_Input for this task:_
══════════
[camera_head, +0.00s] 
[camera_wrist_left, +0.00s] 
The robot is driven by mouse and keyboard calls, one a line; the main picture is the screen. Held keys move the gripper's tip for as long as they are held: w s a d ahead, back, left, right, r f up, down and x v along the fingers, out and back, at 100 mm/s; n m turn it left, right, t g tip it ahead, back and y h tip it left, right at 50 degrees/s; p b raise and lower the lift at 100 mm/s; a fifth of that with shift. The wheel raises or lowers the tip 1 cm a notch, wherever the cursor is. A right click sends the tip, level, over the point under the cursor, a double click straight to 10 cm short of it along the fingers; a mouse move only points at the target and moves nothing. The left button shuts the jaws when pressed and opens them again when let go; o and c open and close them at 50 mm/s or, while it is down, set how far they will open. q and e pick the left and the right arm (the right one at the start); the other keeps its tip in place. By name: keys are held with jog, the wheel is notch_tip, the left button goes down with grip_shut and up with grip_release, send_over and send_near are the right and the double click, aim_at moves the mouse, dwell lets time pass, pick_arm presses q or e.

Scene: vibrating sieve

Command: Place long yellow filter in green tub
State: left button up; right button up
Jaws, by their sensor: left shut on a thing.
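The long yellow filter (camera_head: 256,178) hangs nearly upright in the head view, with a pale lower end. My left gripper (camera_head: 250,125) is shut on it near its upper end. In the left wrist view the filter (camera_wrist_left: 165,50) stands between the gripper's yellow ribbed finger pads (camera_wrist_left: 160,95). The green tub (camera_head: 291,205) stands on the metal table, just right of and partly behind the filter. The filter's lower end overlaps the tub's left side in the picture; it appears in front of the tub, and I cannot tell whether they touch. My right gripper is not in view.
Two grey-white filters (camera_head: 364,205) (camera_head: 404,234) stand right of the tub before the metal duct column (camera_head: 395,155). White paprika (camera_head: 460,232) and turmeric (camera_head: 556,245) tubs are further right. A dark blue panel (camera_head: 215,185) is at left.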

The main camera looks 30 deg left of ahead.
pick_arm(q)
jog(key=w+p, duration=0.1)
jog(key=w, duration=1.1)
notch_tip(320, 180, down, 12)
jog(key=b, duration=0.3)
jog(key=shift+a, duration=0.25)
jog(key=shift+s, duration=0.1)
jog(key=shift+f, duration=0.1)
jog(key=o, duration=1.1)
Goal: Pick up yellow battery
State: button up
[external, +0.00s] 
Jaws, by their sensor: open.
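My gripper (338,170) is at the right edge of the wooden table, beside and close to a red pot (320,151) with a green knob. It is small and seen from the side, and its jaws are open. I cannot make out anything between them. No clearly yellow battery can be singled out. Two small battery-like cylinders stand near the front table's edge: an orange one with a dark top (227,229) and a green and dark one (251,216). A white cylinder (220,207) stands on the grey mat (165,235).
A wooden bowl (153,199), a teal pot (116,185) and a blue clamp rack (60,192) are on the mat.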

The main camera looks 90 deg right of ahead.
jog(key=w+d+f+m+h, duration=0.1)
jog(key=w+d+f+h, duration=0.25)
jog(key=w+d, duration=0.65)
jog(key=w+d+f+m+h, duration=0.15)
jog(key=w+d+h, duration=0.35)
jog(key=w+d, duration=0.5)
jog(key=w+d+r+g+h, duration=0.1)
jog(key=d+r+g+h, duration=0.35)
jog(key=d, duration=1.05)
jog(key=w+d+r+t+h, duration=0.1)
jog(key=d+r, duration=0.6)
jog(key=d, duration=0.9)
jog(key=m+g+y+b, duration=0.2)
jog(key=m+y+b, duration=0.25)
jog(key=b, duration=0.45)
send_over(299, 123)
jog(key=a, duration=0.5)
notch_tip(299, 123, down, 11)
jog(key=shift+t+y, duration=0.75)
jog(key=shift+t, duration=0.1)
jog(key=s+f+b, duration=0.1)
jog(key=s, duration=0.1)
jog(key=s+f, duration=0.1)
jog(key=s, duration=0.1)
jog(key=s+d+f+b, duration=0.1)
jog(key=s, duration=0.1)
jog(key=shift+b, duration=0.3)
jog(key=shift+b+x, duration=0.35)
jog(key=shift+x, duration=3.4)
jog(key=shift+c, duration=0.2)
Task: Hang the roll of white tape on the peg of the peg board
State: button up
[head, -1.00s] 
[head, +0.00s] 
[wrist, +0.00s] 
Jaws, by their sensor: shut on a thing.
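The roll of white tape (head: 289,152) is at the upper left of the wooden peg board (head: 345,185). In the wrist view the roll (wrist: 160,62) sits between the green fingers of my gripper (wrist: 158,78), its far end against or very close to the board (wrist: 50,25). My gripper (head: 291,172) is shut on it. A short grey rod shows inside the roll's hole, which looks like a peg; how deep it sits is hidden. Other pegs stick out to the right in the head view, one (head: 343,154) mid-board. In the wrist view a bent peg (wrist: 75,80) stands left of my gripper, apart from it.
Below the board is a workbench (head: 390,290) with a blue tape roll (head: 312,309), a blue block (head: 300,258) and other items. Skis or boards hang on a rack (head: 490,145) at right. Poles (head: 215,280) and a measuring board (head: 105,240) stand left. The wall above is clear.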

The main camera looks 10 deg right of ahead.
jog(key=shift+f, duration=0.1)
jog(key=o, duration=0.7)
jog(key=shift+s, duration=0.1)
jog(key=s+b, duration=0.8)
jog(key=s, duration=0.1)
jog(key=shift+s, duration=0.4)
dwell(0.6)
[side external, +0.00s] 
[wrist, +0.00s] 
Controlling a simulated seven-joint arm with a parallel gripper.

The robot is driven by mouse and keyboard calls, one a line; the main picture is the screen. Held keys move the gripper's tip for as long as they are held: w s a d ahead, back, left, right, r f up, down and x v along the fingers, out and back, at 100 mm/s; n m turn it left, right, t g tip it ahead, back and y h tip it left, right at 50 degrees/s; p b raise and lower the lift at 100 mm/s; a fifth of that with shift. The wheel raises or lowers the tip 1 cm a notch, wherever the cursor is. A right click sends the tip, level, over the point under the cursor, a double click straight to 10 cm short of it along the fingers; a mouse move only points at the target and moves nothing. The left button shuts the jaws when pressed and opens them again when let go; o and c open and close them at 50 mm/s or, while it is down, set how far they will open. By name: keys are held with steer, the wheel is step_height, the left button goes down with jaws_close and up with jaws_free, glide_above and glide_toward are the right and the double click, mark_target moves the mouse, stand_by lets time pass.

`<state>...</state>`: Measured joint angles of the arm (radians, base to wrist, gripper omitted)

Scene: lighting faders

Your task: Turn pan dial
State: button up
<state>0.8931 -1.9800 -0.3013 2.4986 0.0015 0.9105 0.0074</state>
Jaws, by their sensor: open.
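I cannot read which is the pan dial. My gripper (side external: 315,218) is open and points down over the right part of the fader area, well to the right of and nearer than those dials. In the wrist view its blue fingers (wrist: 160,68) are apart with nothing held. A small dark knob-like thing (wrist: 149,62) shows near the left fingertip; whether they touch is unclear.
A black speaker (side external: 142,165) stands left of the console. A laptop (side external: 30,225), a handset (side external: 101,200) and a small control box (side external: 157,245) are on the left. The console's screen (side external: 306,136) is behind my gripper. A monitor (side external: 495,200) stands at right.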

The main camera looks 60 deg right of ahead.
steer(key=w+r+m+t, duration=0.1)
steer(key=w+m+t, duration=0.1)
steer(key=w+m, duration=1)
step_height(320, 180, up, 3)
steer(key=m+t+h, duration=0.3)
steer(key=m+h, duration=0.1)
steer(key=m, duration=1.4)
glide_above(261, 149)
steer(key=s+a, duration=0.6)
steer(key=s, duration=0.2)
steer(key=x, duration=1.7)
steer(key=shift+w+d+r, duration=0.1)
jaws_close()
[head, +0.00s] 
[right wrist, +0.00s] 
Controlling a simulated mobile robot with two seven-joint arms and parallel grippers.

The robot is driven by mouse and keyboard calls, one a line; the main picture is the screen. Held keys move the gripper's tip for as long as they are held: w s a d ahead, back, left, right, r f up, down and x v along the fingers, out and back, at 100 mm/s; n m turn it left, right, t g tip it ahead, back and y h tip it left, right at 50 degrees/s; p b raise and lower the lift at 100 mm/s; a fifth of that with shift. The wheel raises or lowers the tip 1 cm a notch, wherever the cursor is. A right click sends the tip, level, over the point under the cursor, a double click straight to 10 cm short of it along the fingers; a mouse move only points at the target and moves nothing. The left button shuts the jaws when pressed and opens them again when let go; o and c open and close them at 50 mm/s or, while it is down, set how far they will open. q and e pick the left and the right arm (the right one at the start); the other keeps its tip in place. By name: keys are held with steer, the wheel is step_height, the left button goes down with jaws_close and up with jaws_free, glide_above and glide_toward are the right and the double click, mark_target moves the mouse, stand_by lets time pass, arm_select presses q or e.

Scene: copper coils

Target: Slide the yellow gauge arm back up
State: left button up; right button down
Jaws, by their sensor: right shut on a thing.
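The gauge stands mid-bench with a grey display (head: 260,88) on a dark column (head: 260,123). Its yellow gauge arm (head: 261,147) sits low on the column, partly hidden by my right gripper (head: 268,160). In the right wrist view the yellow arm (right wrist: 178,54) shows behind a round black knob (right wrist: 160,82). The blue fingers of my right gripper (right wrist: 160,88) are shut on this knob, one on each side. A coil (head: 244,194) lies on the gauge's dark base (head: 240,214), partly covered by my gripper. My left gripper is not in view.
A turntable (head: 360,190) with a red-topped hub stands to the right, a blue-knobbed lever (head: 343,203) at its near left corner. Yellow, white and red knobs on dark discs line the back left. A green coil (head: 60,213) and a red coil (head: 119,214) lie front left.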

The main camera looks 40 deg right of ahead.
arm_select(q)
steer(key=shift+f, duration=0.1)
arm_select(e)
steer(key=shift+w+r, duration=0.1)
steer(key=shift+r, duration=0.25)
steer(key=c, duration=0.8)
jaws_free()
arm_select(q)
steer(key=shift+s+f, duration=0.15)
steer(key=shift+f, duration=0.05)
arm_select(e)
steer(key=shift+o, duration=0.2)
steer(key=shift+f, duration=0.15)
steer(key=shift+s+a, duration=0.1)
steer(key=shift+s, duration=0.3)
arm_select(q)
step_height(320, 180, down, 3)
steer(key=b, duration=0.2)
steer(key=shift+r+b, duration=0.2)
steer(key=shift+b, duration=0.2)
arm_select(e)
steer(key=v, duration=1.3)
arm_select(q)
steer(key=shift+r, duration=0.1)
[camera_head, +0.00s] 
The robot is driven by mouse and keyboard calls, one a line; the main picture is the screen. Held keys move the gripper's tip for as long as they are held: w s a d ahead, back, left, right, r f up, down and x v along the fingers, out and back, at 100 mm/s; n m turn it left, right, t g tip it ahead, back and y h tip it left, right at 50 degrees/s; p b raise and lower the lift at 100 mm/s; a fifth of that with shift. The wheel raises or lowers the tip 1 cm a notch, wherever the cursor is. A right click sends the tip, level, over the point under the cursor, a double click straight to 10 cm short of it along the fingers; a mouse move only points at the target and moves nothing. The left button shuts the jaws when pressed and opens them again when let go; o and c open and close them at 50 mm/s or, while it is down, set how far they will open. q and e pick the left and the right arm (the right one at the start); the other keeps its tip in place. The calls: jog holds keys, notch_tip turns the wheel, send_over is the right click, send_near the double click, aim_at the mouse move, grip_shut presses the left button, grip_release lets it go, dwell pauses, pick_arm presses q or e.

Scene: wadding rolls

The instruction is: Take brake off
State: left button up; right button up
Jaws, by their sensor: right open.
══════════
_Problem to work on:_ Gather up every line from the listing above in which the word "joint" occurs.

_Result for this exercise:_
Controlling a simulated seven-joint arm with a parallel gripper.
`<state>...</state>`: Measured joint angles of the arm (radians, base to wrist, gripper omitted)
Controlling a simulated mobile robot with two seven-joint arms and parallel grippers.

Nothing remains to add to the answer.